Pobjoy Gold Angel Specifications by Era
The 1 oz coin's specifications depend on when it was struck. Post-1992 coins are 24 carat; pre-1992 coins are 22 carat with identical fine gold content but higher gross weight.
| Attribute | Post-1992 (.9999 fine) | Pre-1992 (.917 fine) |
|---|---|---|
| Gold content | 31.103 g (1 troy oz) | 1 troy oz |
| Gross weight | 31.2 g | 33.93 g |
| Diameter | 32.7 mm | 33 mm |
| Thickness | 2.8 mm | - |
| Edge | Reeded | - |
| Face value | None fixed; legal tender at metal value (Isle of Man) | |
The Pobjoy gold Angel was struck across a full denomination ladder: 1/20 oz, 1/10 oz, 1/4 oz, 1/2 oz, 1 oz, and 5 oz. The mint also produced unusual bimetallic variants, including a 1995 quarter-ounce with a gold centre and platinum ring, a 2007 one-ounce gold coin with a silver ring, and a 2011 one-ounce with a platinum centre and gold ring. The obverse carries Queen Elizabeth II's portrait, with four different effigies used across the series: the second portrait on the 1984 coin, the third from 1985 to 1997, the fourth from 1998 to 2014, and the fifth from 2015 onward. Those portrait changes give date runs a built-in collecting structure.
Gold Angel Tax Treatment
The Angel's unusual legal status matters most in the UK, where the distinction between Manx and UK legal tender has a direct tax consequence.
- UK: 0% VAT, since gold Angels qualify as investment gold regardless of issuer. However, the coin is NOT CGT-exempt: it is legal tender only in the Isle of Man, not the UK, and the Capital Gains Tax exemption is reserved for UK legal tender coins from the Royal Mint. Gains above the annual allowance are taxable.

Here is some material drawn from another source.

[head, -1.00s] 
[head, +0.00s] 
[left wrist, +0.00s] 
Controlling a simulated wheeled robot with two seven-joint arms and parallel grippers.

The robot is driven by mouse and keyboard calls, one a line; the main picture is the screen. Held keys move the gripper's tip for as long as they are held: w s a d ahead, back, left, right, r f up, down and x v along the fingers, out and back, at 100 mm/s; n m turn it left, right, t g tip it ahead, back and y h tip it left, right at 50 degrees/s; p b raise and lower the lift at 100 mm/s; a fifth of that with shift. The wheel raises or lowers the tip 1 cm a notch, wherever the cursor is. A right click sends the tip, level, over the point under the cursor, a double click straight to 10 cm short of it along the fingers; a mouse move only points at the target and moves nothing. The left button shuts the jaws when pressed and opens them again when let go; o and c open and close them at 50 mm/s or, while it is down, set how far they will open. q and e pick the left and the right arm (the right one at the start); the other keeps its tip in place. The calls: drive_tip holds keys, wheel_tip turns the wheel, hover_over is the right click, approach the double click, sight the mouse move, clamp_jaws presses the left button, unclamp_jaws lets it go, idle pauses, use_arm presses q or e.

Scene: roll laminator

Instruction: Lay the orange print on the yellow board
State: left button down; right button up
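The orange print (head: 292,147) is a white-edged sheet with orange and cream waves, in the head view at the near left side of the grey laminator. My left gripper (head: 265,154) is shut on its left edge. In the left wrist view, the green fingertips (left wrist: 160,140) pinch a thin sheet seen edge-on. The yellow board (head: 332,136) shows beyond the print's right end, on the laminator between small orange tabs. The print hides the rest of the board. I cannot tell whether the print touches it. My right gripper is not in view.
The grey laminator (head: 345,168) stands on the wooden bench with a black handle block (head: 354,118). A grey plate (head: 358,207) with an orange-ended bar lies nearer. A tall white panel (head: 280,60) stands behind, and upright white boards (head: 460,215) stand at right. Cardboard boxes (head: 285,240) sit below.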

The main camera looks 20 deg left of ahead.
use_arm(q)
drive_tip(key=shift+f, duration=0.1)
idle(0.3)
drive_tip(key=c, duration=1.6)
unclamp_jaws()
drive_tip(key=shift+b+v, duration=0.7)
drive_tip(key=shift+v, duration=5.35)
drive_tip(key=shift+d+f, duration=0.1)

- US: Post-1992 Angels at .9999 fine meet the IRS fineness requirement for precious metals IRAs (gold must be 0.995+ fine); pre-1992 coins at .917 fine do not qualify. Long-term gains are taxed as collectibles at up to 28% federally. Most states exempt bullion from sales tax.
- EU: 0% VAT as investment gold.
- Canada: Post-1992 coins at 99.5%+ purity are GST/HST exempt; pre-1992 22ct coins fall below the threshold.
- Australia and New Zealand: The 99.5% purity tests for GST exemption are met by post-1992 coins only. In New Zealand, 22ct coins attract 15% GST.
- Isle of Man: Legal tender at the value of the coin's metal content.
UK buyers for whom CGT matters should compare the Angel against the 1oz gold Britannia, which pairs the same VAT exemption with full CGT exemption. Buyers in 24ct-sensitive jurisdictions should confirm the year, and therefore the purity, of any secondary-market Angel.
From Edward IV to the Pobjoy Mint
The original English gold Angel was introduced by Edward IV in 1465 and carried the image of Archangel Michael for nearly two centuries, with the last hammered Angels struck in 1642 under Charles I. The coin acquired a folkloric role along the way: it was used in royal touching ceremonies, in which the monarch was said to cure scrofula, the "king's evil", through contact with the coin.
The Pobjoy Mint, founded in 1965 by Derek Pobjoy in Surrey, revived the motif for the Isle of Man in 1984, and the modern series ran continuously under Pobjoy until 2016. The design evolved in distinct phases: the Angel faced left from 1984 to 1993, right from 1994 to 2007, adopted a more upright right-facing stance from 2008, and reverted to the left-facing pose in 2016. The 2009 issue is an outlier with three distinct designs produced in that year only, and some left-facing coins also appeared in 2014.
Pobjoy's wider record explains the Angel's production quality. The mint struck the Isle of Man's platinum Noble (1983-1989), the world's first investment coin in 0.9995 fine platinum, and produced the world's first titanium coin in 1999. At its peak it struck coins for roughly 20% of the world's governments and central banks, plus circulating currency for British Overseas Territories. The Tower Mint took over the Angel after 2016, and Pobjoy closed entirely in November 2023 following Taya Pobjoy's retirement, fixing the Pobjoy-era Angels as a finite, completed series.